Records for the task:

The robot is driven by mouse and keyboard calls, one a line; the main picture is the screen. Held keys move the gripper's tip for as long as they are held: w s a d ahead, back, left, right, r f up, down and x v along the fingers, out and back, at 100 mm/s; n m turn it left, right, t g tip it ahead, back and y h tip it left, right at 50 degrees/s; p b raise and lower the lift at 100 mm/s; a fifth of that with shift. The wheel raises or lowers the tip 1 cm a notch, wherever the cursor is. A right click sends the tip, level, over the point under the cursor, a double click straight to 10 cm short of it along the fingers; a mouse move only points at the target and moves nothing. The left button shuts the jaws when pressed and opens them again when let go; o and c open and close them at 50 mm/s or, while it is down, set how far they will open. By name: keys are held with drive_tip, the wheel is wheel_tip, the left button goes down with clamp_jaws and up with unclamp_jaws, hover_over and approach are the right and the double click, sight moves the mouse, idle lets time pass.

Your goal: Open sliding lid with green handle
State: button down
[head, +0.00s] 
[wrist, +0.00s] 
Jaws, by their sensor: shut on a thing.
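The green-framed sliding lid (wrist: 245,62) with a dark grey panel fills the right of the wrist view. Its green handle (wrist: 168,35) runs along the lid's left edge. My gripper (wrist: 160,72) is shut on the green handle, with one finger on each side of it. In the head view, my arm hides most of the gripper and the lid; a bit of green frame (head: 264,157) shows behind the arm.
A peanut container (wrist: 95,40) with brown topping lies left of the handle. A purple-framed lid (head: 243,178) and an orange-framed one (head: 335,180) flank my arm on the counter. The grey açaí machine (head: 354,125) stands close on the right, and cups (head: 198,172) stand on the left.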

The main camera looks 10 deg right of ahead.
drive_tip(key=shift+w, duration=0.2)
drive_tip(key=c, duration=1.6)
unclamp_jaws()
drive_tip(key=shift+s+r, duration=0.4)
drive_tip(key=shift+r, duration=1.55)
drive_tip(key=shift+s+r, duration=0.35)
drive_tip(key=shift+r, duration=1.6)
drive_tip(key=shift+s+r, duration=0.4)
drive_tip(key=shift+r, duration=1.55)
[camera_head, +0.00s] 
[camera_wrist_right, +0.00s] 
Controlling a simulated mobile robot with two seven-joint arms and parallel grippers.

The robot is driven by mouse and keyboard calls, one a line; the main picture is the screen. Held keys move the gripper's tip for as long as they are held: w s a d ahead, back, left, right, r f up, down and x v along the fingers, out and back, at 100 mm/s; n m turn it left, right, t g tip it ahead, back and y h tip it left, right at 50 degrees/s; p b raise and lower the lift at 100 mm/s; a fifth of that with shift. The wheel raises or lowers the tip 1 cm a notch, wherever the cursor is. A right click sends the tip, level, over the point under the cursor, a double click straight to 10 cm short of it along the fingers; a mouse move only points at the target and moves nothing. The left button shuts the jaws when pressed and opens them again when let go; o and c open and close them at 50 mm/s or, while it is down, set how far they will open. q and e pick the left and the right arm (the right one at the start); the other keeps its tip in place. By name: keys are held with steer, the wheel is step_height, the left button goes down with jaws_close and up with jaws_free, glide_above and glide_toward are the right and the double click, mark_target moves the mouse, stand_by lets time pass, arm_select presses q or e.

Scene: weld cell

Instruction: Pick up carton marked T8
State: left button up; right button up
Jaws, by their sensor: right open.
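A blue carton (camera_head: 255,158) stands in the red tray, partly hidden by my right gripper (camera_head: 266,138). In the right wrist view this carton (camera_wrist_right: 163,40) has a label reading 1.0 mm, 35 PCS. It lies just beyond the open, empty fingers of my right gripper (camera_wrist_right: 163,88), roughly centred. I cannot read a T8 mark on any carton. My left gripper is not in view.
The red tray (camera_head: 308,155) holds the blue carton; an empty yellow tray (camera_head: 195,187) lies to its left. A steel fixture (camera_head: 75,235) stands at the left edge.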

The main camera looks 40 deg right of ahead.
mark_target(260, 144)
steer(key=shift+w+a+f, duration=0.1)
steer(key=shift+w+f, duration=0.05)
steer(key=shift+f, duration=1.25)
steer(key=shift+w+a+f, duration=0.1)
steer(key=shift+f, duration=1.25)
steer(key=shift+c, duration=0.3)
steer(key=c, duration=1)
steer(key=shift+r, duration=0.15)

Direction:
Begin at the top of the records above and quote each line exactly, ending with the line that contains "[wrist, +0.00s]".

Written response:
The robot is driven by mouse and keyboard calls, one a line; the main picture is the screen. Held keys move the gripper's tip for as long as they are held: w s a d ahead, back, left, right, r f up, down and x v along the fingers, out and back, at 100 mm/s; n m turn it left, right, t g tip it ahead, back and y h tip it left, right at 50 degrees/s; p b raise and lower the lift at 100 mm/s; a fifth of that with shift. The wheel raises or lowers the tip 1 cm a notch, wherever the cursor is. A right click sends the tip, level, over the point under the cursor, a double click straight to 10 cm short of it along the fingers; a mouse move only points at the target and moves nothing. The left button shuts the jaws when pressed and opens them again when let go; o and c open and close them at 50 mm/s or, while it is down, set how far they will open. By name: keys are held with drive_tip, the wheel is wheel_tip, the left button goes down with clamp_jaws and up with unclamp_jaws, hover_over and approach are the right and the double click, sight moves the mouse, idle lets time pass.

Your goal: Open sliding lid with green handle
State: button down
[head, +0.00s] 
[wrist, +0.00s] 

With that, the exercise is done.